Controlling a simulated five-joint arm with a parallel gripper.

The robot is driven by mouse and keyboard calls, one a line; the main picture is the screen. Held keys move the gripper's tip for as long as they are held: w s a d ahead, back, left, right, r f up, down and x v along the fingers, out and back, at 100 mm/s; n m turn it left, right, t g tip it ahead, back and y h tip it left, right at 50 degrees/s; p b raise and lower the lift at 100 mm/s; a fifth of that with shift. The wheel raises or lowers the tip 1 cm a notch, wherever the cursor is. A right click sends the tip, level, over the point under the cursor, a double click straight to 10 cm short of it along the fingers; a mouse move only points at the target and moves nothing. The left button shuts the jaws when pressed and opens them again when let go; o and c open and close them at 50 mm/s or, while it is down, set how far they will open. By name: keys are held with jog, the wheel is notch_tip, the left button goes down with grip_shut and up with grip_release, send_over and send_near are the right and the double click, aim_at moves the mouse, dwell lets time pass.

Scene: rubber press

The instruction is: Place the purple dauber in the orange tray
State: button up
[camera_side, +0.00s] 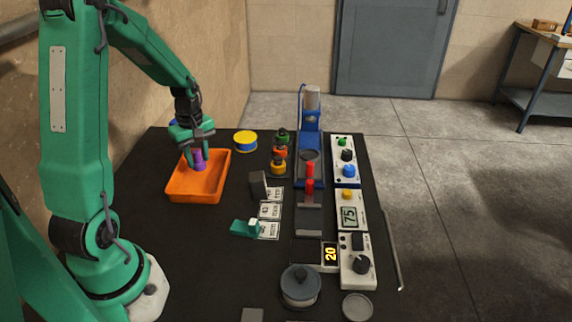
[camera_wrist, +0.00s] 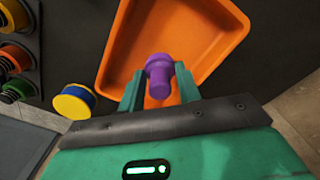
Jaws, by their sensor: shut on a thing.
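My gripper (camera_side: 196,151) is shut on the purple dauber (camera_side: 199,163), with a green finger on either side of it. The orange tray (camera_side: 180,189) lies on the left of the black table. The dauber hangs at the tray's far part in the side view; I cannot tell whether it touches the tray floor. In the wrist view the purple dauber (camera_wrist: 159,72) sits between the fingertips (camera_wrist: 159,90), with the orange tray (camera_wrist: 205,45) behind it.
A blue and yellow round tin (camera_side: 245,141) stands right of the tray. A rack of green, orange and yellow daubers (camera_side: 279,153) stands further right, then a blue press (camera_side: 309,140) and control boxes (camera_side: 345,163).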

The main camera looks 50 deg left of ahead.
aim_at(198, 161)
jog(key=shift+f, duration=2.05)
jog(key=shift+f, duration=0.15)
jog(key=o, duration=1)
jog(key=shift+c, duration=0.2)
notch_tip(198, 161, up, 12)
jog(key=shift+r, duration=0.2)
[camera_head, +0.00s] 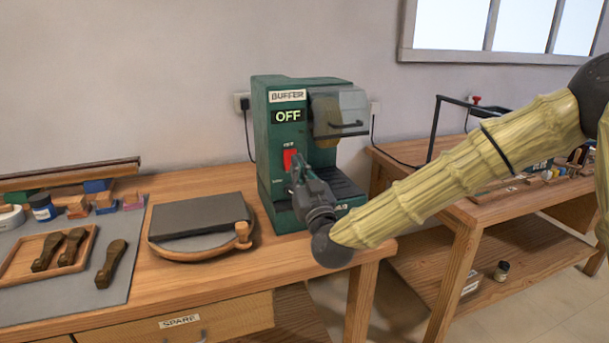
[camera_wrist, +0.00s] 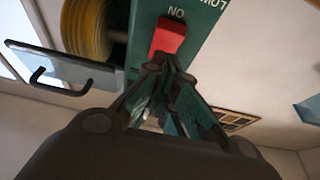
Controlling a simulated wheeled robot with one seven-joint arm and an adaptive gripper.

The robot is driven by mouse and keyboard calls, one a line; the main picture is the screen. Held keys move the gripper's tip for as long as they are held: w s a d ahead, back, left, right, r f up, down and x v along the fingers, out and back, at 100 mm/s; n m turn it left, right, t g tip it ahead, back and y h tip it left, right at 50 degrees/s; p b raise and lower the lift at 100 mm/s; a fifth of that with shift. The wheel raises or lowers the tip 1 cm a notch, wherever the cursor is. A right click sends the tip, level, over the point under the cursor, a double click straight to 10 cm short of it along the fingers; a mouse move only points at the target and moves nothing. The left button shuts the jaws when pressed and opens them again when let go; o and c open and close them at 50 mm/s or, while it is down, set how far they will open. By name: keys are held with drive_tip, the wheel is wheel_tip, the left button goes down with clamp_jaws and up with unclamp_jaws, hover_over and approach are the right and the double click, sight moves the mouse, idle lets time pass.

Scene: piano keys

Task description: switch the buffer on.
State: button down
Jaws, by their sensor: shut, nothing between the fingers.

PROBLEM DETAILS
Tally how many lines of the records hold the word "Scene". Answer with the number only.

RESPONSE TO THE TASK
2